(Stored dataset items)
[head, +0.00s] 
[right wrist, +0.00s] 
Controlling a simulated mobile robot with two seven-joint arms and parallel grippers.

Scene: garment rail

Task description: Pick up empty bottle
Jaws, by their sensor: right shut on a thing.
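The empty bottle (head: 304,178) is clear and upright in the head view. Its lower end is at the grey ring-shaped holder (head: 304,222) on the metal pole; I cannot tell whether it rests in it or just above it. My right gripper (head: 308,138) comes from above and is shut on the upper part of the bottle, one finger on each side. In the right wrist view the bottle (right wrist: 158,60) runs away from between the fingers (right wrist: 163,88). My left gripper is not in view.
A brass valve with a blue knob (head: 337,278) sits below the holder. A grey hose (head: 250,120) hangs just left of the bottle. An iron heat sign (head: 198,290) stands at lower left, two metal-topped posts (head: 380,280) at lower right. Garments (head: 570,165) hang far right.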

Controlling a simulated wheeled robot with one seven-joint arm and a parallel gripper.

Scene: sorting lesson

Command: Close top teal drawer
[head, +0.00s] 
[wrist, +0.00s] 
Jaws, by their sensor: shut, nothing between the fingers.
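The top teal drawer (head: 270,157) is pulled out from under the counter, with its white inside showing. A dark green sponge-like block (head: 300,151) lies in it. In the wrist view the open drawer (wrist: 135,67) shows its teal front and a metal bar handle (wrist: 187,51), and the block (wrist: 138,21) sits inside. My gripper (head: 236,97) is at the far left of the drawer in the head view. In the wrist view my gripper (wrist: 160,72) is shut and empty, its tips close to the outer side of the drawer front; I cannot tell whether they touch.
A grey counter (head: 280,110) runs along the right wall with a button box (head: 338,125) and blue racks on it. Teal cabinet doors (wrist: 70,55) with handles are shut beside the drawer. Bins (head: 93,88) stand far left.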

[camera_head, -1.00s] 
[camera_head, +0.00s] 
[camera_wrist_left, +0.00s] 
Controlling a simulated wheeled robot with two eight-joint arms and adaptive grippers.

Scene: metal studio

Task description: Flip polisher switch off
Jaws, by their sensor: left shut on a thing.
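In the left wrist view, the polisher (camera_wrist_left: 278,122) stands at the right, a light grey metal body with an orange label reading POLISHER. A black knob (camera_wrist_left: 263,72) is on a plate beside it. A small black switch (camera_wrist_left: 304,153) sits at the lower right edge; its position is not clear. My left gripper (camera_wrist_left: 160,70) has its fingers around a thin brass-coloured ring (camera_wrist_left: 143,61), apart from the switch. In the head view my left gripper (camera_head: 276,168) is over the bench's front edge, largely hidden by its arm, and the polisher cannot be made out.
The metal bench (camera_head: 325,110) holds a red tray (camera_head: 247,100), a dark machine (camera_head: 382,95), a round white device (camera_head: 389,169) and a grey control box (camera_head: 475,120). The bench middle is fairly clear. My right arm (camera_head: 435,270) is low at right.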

---

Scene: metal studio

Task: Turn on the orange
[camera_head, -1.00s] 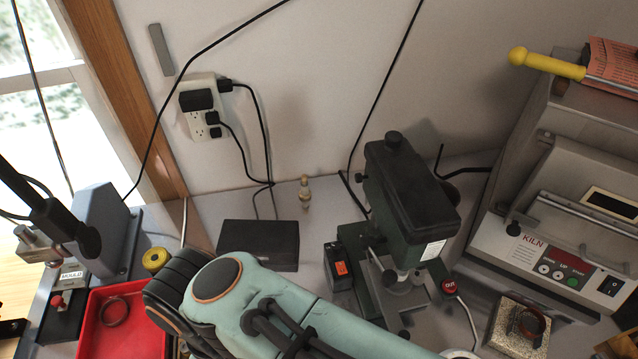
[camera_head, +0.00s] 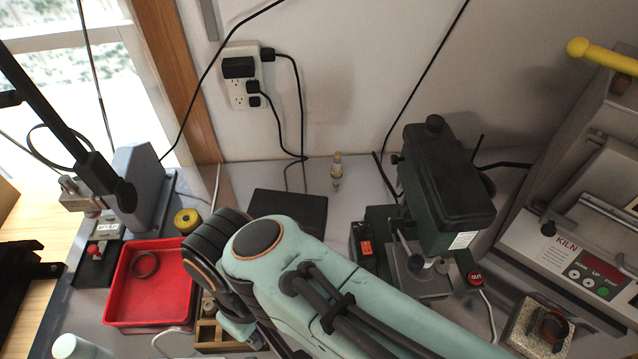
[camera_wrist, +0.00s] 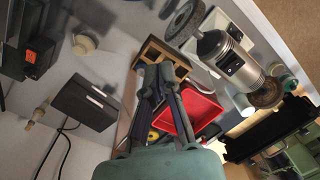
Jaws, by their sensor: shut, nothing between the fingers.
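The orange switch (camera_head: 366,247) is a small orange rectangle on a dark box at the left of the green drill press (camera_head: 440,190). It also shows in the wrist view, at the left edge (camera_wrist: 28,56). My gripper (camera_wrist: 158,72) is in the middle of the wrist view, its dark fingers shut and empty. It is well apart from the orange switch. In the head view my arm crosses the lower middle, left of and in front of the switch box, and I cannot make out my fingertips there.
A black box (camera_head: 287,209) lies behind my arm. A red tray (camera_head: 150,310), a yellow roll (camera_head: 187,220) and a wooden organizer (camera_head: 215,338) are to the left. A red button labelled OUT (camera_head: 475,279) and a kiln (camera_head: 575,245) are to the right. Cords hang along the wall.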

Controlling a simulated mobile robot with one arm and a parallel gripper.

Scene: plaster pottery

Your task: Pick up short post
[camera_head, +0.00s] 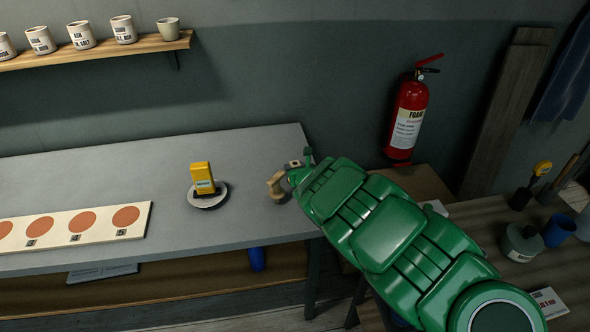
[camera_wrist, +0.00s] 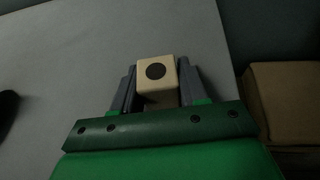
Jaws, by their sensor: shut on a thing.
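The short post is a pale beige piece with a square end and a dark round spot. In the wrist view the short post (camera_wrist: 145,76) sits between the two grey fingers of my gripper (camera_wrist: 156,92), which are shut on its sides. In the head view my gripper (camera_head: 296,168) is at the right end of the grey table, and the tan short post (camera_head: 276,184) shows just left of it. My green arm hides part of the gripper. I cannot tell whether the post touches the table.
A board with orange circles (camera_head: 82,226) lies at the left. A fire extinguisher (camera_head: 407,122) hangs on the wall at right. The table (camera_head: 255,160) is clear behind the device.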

==

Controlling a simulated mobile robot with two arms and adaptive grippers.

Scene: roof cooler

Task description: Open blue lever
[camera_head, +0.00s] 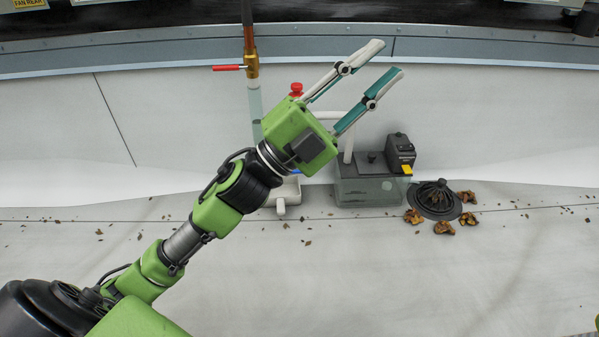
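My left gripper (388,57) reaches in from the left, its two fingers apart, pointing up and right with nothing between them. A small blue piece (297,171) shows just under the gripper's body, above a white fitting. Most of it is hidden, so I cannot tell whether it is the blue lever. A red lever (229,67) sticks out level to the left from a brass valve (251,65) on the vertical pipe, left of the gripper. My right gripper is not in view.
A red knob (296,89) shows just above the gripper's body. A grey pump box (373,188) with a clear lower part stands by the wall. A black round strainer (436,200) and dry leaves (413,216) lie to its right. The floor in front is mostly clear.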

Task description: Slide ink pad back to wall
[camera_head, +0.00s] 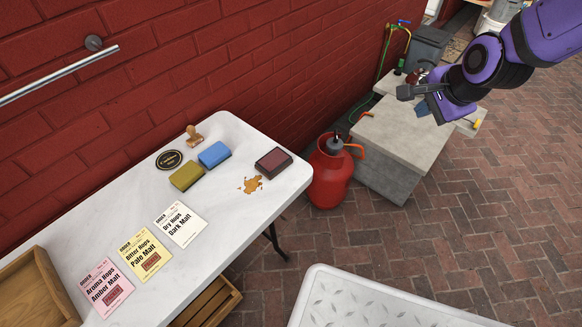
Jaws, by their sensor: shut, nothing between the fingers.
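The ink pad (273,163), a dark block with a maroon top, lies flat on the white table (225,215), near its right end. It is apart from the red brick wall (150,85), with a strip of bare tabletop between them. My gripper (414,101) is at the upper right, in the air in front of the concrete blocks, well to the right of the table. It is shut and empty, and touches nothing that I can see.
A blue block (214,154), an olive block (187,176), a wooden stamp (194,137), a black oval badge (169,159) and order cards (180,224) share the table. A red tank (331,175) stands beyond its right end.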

### Work to do
Which lines contain "adaptive"? Show each of them.

### Exercise output
Controlling a simulated wheeled robot with two eight-joint arms and adaptive grippers.
Controlling a simulated mobile robot with two arms and adaptive grippers.

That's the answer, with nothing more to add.